Il premier porterà solo il primo nella cartella che avrà con sé in Cdm. Lo illustrerà ai ministri, e spiegherà il percorso attraverso il quale ci si è arrivati. Se non dovessero esserci particolari frizioni (e ovviamente gli sherpa di Palazzo Chigi stanno lavorando affinché non ce ne siano), Renzi potrebbe scendere in conferenza stampa testo alla mano. Se, al contrario, si aprisse una discussione accesa, si procederebbe in modo diverso. Ovvero con la presentazione di un più generale piano strategico al quale hanno lavorato tutto il giorno Vinicio Peluffo e Lorenza Bonaccorsi e Francesco Verducci, da sottoporre ad un confronto-lampo con le forze politiche (dieci giorni, due settimane al massimo) per poi tornare in Cdm entro la fine del mese con la proposta definitiva. E il “piano B” pronto nel cassetto qualora ci fosse la necessità di tirarlo fuori.

In serata, si è venuti a conoscenza di alcuni stralci del testo programmatico, che prefigurano “una guida manageriale vera”, uno “stop alle procedure cavillose” di nomina e di gestione, e l’ipotesi di “tre reti specializzate e una senza spot”.

Sul tavolo dei ministri non ci saranno invece il canone e la riforma della mission, la riscrittura del contratto di servizio. Due argomenti per i quali c’è tempo fino al 2016, e sui quali si lavorerà con più calma una volta chiuso il capitolo governance.

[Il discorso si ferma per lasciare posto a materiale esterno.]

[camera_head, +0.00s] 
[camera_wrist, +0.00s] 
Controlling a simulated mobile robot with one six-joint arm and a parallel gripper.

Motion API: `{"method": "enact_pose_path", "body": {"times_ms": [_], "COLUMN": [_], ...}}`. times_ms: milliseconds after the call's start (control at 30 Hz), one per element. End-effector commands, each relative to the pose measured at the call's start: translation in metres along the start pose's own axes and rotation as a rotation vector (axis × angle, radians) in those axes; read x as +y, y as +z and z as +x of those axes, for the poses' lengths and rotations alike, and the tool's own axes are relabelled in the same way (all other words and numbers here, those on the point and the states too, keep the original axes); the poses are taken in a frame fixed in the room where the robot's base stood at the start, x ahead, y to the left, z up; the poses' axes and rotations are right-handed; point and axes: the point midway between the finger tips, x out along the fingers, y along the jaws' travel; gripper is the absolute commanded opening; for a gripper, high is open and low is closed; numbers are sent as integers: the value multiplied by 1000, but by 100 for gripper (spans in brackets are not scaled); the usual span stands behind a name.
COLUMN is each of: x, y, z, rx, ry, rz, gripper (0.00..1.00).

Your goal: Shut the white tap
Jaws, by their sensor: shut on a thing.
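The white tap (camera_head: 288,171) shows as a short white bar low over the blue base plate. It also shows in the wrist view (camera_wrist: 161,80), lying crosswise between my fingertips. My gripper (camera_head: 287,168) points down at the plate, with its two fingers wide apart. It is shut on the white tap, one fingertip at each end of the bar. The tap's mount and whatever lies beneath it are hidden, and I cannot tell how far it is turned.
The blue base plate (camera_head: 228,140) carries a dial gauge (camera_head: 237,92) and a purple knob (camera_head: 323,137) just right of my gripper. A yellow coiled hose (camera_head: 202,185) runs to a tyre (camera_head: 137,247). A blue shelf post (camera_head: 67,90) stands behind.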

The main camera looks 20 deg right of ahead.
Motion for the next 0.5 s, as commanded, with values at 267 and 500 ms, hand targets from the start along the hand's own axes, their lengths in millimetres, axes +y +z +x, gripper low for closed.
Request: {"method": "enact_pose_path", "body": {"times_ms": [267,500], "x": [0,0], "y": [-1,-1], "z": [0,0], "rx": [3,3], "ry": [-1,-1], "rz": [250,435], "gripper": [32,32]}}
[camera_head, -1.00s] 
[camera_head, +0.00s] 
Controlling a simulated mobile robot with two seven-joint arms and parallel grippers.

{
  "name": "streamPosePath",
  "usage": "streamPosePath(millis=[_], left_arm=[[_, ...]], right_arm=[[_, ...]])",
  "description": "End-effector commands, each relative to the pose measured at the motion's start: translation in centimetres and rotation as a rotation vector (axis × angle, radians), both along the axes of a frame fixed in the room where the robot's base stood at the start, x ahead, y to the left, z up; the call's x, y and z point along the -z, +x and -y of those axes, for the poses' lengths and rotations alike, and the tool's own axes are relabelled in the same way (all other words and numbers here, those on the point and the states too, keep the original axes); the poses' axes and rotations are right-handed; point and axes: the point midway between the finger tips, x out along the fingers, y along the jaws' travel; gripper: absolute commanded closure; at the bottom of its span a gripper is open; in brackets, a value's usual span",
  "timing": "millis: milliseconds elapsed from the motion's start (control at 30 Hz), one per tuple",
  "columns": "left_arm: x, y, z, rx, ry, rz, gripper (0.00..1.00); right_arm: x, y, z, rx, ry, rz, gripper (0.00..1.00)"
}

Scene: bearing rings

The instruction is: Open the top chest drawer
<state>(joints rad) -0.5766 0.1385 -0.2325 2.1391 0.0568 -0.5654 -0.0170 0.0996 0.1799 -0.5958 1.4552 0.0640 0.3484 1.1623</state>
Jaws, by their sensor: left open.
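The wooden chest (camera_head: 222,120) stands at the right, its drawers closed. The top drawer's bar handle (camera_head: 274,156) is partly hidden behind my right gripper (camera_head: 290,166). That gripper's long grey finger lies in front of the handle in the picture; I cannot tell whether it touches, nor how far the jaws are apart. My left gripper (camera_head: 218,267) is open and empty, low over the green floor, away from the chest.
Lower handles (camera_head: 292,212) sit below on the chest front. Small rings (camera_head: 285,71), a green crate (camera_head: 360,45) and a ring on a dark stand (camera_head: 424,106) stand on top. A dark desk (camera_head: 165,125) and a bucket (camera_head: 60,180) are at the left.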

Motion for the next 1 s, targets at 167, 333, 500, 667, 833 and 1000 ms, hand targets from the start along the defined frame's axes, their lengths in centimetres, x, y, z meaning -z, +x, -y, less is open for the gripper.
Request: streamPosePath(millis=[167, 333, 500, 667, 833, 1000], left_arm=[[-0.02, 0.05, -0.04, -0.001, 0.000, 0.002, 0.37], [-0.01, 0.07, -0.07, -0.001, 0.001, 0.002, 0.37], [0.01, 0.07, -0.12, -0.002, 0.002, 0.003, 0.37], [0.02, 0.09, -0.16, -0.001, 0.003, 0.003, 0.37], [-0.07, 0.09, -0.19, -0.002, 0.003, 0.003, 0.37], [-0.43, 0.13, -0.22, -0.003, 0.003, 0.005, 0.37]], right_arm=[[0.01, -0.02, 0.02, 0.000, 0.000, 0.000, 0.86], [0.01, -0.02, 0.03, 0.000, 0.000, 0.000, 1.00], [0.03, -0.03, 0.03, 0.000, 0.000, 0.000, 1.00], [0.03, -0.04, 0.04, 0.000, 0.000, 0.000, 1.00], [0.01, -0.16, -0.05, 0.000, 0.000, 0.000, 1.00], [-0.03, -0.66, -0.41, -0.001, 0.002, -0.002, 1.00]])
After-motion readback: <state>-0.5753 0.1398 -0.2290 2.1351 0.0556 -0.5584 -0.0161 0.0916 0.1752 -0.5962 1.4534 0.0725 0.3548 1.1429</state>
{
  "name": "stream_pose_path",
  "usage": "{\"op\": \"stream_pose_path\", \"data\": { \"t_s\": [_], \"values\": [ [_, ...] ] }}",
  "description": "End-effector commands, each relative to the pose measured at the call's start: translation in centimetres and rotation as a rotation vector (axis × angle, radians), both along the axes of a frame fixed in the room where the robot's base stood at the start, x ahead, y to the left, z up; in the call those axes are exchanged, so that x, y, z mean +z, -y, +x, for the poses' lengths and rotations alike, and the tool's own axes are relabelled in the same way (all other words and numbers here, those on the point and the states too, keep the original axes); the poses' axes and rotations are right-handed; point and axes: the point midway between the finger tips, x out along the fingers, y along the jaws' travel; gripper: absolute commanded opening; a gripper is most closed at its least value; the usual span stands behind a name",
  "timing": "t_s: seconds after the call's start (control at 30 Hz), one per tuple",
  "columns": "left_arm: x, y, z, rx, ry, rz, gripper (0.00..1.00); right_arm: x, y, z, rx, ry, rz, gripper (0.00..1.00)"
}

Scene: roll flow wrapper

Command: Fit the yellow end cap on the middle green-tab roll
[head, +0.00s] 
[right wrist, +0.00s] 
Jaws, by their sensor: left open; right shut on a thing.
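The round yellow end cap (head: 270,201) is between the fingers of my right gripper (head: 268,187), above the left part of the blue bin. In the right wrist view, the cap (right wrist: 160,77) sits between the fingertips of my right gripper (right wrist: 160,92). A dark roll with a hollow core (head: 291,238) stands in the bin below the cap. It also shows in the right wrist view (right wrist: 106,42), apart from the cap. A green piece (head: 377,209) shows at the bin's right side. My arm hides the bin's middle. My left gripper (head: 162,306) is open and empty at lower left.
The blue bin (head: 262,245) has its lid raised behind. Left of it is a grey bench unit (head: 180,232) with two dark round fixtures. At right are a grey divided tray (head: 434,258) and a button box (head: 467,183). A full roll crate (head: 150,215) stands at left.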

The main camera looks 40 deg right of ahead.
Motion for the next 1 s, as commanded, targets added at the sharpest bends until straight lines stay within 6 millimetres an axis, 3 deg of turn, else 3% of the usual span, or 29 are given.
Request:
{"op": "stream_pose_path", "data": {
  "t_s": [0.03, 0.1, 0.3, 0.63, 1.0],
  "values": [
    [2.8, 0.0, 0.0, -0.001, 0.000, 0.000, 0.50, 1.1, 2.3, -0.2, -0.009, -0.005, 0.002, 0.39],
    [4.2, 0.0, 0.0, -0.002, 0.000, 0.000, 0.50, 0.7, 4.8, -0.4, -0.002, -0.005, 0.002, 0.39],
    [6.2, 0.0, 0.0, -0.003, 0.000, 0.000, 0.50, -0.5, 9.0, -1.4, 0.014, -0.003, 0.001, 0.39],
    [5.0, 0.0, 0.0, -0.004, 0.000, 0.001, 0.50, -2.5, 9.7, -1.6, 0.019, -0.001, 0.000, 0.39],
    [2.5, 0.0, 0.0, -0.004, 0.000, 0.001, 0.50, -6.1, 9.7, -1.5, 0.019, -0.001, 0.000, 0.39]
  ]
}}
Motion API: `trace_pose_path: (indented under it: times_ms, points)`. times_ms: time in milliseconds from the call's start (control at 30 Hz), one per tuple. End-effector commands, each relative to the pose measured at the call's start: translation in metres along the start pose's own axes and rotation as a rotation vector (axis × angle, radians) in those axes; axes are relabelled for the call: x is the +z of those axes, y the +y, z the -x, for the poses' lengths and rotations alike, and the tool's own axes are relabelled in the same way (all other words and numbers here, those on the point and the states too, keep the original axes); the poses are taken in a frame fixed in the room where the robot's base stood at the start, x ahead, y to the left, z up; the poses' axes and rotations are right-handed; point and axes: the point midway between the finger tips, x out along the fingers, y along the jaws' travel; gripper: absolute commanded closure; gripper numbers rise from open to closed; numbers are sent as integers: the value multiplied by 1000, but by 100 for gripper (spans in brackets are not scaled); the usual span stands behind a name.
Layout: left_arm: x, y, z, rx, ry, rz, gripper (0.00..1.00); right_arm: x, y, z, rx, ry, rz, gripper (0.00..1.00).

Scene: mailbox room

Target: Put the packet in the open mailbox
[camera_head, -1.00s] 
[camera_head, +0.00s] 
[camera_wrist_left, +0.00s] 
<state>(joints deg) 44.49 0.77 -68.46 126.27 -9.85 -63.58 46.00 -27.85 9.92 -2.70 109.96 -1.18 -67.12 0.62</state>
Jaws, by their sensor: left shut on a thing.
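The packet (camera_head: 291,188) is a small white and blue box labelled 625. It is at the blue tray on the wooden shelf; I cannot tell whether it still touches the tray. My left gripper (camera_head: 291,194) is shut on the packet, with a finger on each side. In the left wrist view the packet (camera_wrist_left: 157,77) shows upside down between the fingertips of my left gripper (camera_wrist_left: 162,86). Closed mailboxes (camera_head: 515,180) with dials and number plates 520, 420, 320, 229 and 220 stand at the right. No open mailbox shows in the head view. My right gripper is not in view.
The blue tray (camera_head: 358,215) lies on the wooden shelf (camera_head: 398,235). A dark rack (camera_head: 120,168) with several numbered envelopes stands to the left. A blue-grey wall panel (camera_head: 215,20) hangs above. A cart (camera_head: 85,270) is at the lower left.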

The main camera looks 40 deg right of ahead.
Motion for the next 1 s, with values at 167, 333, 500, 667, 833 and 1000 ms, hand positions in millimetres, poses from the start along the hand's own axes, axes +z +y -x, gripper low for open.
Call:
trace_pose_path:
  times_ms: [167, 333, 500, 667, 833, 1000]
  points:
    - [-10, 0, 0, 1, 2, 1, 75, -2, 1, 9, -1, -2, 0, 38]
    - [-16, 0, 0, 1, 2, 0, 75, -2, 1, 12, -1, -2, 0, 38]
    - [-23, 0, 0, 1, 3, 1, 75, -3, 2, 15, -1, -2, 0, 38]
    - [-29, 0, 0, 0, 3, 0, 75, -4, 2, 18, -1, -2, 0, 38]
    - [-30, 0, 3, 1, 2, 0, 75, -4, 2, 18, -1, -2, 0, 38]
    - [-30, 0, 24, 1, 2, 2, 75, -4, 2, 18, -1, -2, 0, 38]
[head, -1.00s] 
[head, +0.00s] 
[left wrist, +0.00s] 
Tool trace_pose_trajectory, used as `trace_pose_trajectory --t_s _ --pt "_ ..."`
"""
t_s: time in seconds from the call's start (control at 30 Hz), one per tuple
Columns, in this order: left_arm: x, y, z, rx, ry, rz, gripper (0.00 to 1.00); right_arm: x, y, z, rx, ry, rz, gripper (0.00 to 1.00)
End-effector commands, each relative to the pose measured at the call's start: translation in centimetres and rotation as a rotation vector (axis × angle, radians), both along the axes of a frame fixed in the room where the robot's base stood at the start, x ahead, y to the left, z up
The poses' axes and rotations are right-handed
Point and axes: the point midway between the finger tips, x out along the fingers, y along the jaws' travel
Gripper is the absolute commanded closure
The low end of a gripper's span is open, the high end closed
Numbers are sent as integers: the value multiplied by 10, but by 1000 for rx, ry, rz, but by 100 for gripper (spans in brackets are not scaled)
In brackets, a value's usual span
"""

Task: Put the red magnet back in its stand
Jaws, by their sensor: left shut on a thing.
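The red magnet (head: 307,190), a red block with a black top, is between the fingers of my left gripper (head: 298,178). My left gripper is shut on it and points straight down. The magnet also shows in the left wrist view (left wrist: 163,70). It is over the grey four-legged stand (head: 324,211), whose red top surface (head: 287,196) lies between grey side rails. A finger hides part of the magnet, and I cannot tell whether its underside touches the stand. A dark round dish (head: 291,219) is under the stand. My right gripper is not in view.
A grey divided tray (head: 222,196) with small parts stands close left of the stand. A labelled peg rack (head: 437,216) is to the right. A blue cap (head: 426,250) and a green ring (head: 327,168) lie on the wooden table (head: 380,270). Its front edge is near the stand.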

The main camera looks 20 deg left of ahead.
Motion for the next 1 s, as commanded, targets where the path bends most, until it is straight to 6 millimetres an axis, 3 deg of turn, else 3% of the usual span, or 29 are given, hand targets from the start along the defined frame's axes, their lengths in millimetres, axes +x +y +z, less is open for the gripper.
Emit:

Anche perché la riforma del governo del servizio pubblico è un argomento che, di per sé, è già abbastanza corposo per sperare di superare senza accese discussioni il vaglio del Parlamento. Nei confronti che Peluffo e Verducci stanno avendo in questi giorni, stanno registrando una netta propensione per il sistema duale. Contatti informali, momenti più che altro di raccolta di impressioni da parte delle altre forze politiche, che tuttavia portano tutti nella stessa direzione. Sia Sel, sia il Movimento 5 stelle sono fortemente contrarie al modello Spa e a quello che ritengono il rafforzamento del ruolo del governo nell’azienda tramite un Ad dagli ampi poteri. Mentre sul modello duale sarebbe più facile aprire una discussione. Un parere che attraversa trasversalmente anche i membri della Vigilanza del Pd. Il primo a sbilanciarsi pubblicamente è stato il senatore Federico Fornaro: “Il sistema duale – ha spiegato – può dunque essere la soluzione giusta per la più che auspicabile rapida riforma della governance della Rai consentendo anche un corretto equilibrio tra le prerogative del Parlamento e quelle del governo”.

Renzi però sul modello Spa conta di incassare, se non l’appoggio, almeno la non ostilità di Forza Italia. “È uno schema nel quale la Gasparri viene solo leggermente modificata – è il ragionamento – e nel quale gli azzurri potranno continuare a dire la loro sulle nomine e sul controllo attraverso i loro esponenti in Parlamento e in Vigilanza”.

Nel frattempo, proprio i forzisti hanno messo le mani avanti. E con una mossa di cristallina tattica parlamentare hanno spinto affinché ieri l’VIII commissione del Senato incardinasse in sede referente il disegno di legge di Enrico Buemi in merito “Norme per la riforma del sistema e dei criteri di nomina, trasparenza e indirizzo della Rai”. Tradotto: visto che Palazzo Madama ha iniziato per primo la discussione sull’argomento, sarà da lì che si dovrà partire. Con tutti gli annessi e i connessi che i numeri risicati della Camera alta comporteranno nell’iter parlamentare

“Dopotutto il sistema duale in Italia non ha mai funzionato”, scherza in queste ore Renzi con i suoi. Per questo domani punterà decisamente du uniformare ex codice civile la Rai alle altre grandi partecipate di stato. Tenendo in piedi la Vigilanza, conferendo al Parlamento il potere di eleggere la maggioranza del Cda e ai dipendenti di partecipare alla governance. Ma, soprattutto, disegnando la figura di un Ad che possa davvero governare l’azienda.